## DATASET CONTENT
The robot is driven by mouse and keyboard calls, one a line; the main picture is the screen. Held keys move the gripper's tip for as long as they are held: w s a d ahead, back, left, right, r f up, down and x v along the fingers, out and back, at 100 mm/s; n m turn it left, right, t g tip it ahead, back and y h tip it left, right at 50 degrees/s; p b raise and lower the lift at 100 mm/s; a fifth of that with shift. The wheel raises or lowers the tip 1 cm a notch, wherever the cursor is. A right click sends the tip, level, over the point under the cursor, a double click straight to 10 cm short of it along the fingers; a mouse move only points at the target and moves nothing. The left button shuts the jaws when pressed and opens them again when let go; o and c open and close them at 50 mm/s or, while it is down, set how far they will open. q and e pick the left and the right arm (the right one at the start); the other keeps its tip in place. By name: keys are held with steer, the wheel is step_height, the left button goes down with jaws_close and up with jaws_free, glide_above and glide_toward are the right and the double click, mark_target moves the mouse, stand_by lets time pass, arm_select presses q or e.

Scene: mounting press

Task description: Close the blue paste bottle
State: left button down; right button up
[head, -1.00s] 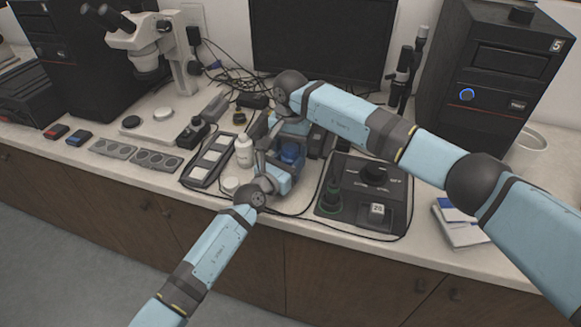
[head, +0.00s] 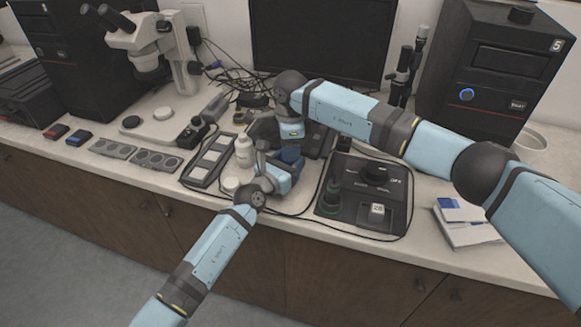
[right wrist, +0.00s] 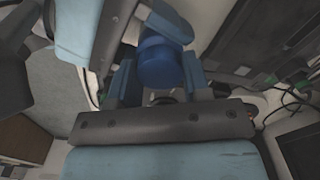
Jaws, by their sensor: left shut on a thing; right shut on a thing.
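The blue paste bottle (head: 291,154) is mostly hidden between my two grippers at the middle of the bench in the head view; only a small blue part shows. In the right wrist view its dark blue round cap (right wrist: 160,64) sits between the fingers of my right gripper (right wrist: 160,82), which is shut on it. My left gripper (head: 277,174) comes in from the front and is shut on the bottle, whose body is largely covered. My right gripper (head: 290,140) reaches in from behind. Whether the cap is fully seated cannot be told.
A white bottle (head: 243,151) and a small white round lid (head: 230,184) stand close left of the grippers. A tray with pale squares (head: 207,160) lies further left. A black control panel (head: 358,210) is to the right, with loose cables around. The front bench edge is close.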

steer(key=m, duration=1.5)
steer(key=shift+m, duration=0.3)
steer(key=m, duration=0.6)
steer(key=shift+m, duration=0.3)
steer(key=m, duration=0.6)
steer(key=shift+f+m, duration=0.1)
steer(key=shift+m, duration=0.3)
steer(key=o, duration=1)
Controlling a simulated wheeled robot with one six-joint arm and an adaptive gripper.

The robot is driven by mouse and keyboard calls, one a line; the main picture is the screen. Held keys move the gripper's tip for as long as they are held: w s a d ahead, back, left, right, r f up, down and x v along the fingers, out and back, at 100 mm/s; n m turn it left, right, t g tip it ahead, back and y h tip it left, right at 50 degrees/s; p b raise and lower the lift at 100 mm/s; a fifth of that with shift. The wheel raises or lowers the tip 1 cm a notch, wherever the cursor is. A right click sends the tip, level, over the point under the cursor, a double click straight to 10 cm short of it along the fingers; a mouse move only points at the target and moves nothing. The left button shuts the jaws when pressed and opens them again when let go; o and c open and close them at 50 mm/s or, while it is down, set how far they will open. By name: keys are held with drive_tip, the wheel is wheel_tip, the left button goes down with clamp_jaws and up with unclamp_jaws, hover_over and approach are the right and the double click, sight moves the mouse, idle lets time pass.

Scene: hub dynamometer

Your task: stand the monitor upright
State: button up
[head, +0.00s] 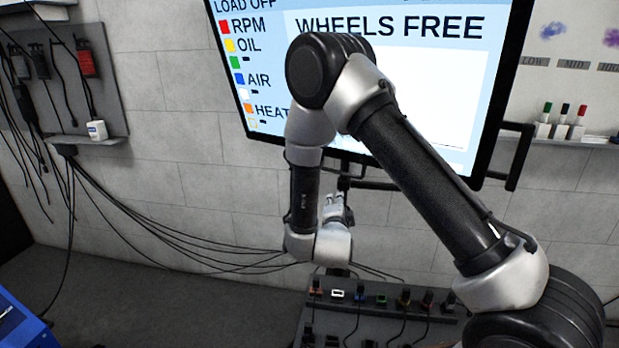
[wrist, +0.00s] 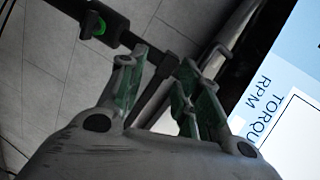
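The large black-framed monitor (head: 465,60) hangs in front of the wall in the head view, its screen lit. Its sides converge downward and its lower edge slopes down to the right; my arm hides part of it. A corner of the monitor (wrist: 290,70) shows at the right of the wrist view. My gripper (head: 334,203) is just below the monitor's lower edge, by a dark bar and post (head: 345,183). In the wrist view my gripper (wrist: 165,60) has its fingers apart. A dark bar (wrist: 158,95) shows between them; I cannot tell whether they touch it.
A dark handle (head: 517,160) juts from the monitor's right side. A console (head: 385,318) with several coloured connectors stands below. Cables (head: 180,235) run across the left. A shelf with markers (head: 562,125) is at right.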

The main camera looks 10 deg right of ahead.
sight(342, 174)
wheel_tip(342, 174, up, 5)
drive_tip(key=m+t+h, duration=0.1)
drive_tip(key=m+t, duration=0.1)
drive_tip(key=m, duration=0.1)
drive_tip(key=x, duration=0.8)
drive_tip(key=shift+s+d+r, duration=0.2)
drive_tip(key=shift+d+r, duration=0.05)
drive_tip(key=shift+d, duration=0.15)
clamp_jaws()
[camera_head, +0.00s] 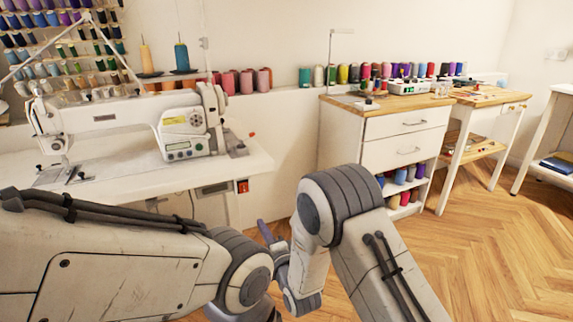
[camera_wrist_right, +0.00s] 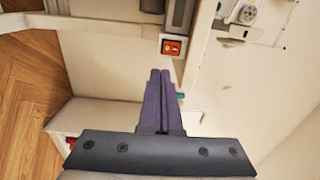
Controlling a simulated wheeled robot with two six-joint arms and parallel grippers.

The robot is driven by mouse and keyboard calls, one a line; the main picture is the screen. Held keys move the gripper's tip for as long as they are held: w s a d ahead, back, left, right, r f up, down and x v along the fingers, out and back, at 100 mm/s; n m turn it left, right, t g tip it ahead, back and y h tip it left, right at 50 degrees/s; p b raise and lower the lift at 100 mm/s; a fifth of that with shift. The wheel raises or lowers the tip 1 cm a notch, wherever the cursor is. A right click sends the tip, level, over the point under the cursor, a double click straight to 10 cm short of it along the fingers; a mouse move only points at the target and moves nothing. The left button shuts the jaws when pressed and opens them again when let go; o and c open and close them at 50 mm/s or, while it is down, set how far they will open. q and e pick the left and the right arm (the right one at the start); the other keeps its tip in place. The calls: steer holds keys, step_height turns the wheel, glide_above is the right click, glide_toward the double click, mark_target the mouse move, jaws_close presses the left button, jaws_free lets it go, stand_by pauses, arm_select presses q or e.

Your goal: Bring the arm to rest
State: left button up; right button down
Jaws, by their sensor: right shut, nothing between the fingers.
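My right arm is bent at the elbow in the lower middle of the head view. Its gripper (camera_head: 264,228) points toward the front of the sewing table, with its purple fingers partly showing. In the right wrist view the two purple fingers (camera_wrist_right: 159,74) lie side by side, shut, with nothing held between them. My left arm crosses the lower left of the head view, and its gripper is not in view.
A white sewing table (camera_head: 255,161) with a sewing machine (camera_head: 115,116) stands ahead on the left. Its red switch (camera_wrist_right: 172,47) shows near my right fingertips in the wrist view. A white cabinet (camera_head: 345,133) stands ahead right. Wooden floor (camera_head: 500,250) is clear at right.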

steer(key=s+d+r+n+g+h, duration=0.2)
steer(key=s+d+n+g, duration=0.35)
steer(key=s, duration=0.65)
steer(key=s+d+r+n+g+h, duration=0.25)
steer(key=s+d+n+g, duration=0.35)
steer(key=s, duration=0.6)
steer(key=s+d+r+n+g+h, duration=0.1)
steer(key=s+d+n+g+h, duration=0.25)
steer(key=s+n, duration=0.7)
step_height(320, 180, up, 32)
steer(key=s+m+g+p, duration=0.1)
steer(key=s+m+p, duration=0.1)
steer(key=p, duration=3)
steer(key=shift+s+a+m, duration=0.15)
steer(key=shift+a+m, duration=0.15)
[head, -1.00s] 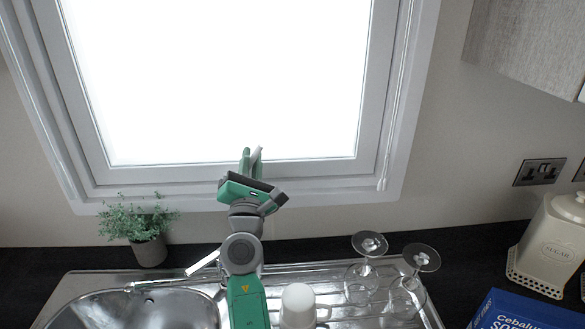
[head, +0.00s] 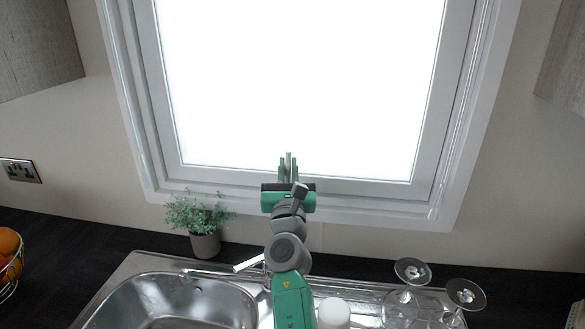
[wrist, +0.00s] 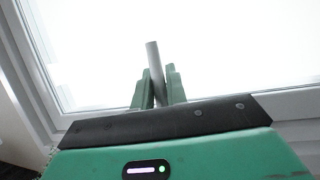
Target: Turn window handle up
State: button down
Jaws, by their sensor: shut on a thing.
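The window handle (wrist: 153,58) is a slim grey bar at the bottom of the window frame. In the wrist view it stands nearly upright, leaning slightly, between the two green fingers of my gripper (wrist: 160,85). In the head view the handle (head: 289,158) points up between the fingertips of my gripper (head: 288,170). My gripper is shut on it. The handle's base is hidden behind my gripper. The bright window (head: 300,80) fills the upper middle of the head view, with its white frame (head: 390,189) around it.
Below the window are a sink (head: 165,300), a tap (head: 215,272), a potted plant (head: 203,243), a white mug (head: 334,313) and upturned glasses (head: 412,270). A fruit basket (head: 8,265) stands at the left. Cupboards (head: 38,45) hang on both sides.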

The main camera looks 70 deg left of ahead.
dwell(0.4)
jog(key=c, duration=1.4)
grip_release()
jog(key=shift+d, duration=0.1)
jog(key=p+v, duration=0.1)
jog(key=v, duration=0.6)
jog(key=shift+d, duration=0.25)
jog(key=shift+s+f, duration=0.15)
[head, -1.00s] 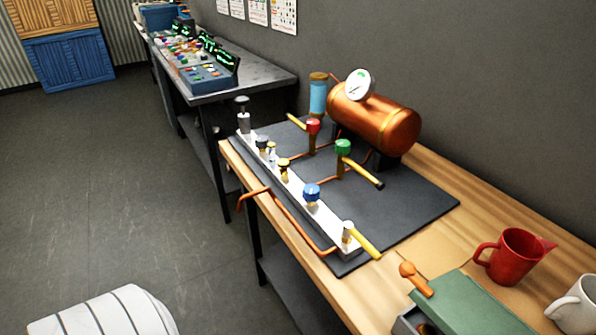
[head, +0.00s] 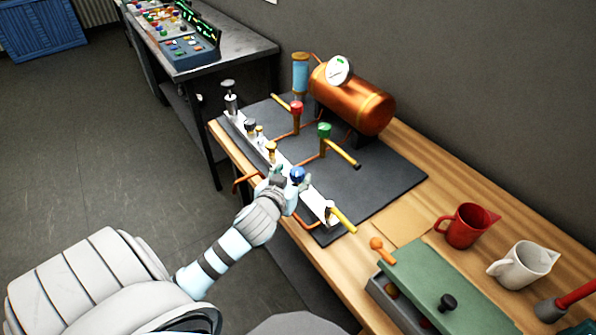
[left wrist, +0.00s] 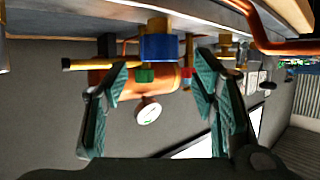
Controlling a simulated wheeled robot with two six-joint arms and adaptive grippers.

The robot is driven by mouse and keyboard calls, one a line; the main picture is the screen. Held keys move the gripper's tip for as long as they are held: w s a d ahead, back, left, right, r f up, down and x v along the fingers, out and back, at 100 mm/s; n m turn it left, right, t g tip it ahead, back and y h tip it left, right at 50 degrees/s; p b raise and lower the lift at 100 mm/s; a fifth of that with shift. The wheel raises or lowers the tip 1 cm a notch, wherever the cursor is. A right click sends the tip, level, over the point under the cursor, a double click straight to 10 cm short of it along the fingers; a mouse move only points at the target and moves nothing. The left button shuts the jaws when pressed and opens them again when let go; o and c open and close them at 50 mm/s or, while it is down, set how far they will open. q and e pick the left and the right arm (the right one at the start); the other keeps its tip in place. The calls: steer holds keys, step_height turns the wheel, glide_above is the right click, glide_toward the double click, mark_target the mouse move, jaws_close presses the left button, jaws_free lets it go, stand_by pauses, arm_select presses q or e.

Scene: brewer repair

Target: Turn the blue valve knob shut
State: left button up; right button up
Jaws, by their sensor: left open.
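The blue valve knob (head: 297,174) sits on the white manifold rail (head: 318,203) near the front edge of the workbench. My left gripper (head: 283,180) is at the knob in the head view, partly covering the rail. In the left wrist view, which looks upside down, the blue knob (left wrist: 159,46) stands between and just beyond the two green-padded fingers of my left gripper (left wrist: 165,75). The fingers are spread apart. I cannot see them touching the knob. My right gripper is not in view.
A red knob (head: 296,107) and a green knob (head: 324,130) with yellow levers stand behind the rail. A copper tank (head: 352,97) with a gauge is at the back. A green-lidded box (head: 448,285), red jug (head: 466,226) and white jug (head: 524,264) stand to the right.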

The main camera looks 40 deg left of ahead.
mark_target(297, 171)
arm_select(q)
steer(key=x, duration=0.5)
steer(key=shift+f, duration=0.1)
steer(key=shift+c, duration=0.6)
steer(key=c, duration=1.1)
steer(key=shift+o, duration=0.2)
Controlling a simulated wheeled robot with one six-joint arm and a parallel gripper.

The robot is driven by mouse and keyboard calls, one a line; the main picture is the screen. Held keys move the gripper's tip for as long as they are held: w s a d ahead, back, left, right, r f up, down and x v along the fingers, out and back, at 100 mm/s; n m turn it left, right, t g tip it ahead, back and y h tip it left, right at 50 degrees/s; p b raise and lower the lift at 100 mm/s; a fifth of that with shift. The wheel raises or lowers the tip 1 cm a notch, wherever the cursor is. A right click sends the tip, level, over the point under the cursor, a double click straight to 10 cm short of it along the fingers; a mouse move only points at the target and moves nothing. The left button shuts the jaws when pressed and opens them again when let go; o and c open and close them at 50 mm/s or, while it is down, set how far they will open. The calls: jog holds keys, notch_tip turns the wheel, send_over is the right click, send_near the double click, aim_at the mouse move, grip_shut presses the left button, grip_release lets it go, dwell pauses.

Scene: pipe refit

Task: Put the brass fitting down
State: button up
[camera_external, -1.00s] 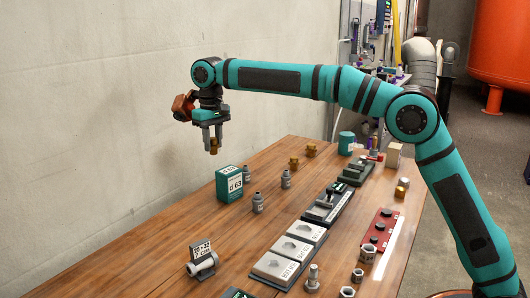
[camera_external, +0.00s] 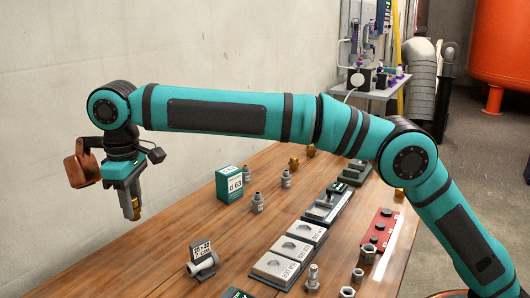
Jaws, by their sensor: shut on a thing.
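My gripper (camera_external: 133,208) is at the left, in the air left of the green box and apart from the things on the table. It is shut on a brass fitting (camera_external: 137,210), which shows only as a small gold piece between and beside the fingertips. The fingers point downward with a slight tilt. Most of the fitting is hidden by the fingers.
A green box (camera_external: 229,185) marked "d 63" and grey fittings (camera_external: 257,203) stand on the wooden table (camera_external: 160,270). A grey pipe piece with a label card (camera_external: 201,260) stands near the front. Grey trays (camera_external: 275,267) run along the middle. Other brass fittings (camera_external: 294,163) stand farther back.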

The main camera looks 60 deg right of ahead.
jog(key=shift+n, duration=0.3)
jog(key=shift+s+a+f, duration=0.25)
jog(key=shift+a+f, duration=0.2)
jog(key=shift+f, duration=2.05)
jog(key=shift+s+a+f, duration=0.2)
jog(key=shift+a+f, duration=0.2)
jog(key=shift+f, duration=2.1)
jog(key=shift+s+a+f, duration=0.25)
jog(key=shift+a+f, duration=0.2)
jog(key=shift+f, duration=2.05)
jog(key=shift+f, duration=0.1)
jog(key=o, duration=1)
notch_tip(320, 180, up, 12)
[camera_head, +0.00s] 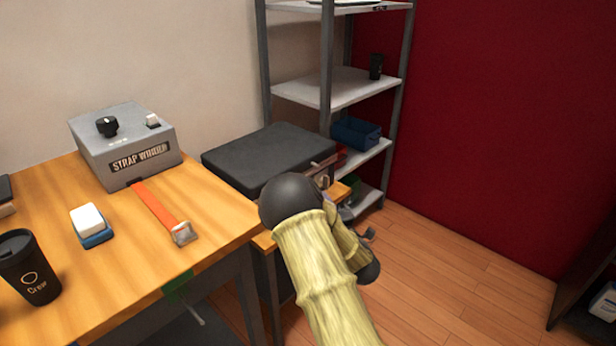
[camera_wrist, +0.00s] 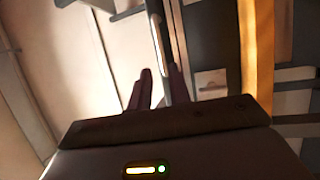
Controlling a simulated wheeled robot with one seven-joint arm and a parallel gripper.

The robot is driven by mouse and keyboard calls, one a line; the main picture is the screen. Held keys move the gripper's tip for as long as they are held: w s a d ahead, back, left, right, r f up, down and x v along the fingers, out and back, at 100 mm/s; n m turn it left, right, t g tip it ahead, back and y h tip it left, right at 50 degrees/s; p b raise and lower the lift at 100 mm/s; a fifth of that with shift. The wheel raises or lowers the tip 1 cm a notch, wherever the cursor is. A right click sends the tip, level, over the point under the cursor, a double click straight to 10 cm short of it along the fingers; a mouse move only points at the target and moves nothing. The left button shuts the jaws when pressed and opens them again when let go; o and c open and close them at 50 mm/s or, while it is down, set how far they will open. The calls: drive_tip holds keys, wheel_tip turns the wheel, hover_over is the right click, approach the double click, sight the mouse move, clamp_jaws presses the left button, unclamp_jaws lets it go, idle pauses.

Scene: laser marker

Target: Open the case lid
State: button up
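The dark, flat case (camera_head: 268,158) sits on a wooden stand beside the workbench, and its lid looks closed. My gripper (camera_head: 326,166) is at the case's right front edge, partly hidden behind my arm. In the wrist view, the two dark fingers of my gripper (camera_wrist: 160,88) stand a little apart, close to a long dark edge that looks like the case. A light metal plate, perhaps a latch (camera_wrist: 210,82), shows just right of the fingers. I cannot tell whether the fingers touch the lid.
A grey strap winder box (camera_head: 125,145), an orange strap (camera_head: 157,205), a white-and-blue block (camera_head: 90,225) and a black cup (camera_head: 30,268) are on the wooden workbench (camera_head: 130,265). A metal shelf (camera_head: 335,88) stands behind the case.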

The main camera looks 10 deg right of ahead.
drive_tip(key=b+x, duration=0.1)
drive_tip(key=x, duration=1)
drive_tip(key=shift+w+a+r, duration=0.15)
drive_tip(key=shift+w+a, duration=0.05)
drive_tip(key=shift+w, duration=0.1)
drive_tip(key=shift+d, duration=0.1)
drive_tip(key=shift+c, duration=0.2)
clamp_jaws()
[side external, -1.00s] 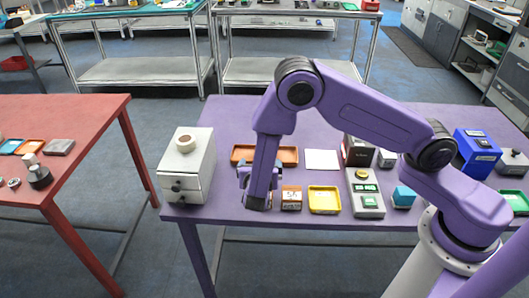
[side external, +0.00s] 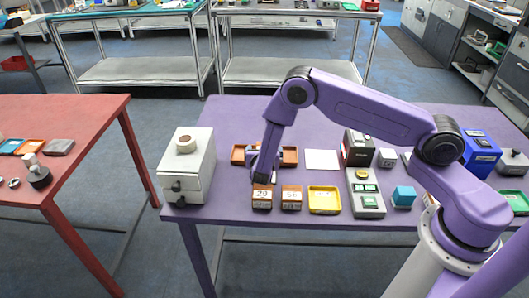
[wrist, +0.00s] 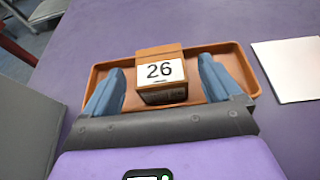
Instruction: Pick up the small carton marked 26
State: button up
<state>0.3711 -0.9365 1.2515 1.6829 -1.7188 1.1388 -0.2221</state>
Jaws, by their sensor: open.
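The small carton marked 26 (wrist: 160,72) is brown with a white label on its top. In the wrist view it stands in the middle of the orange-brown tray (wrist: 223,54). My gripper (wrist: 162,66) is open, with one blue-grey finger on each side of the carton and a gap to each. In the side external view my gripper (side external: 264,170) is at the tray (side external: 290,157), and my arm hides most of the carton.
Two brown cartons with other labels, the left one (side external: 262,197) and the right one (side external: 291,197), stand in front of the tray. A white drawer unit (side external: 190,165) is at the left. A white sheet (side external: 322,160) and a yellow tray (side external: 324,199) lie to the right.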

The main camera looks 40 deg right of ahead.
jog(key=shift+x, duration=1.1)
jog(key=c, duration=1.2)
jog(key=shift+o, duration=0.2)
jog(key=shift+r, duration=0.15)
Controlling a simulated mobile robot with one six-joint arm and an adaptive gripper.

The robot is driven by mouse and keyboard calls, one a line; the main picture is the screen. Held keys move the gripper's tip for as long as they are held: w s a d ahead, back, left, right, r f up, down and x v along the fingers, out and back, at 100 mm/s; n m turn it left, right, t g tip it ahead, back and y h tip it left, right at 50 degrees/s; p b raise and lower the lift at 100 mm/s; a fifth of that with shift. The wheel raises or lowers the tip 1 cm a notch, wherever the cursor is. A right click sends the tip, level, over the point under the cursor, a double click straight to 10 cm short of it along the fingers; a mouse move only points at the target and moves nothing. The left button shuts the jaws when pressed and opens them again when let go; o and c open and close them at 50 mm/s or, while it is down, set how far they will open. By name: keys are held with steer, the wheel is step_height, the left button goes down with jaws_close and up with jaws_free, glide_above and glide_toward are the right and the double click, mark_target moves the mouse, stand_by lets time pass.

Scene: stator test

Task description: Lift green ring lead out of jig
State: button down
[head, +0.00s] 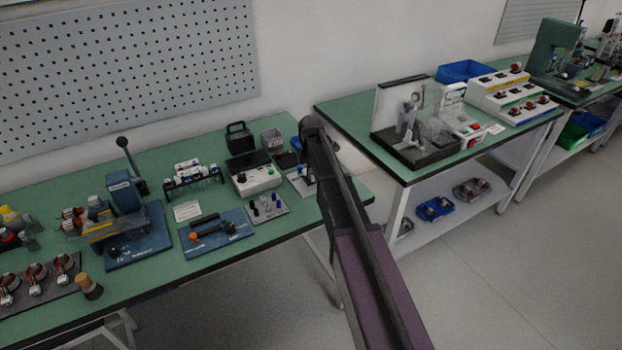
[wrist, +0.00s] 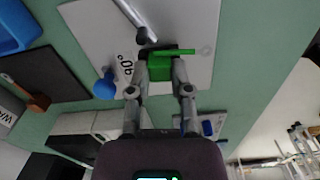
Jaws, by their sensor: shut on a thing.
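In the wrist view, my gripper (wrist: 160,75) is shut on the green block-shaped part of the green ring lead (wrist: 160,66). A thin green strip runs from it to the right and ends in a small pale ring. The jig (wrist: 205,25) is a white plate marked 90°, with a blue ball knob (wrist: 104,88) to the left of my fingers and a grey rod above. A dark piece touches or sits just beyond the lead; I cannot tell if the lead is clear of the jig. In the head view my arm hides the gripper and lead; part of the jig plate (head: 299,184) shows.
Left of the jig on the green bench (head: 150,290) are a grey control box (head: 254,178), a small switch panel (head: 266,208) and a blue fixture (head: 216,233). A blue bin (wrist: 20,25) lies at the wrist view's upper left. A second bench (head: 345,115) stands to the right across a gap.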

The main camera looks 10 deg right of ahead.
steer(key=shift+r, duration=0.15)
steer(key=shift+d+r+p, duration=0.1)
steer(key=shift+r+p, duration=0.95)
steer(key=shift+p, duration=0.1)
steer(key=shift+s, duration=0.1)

## REQUIREMENT
Return all lines containing the word "arms".

## FINAL RESULT
Controlling a simulated wheeled robot with two six-joint arms and parallel grippers.
Controlling a simulated wheeled robot with two six-joint arms and adaptive grippers.

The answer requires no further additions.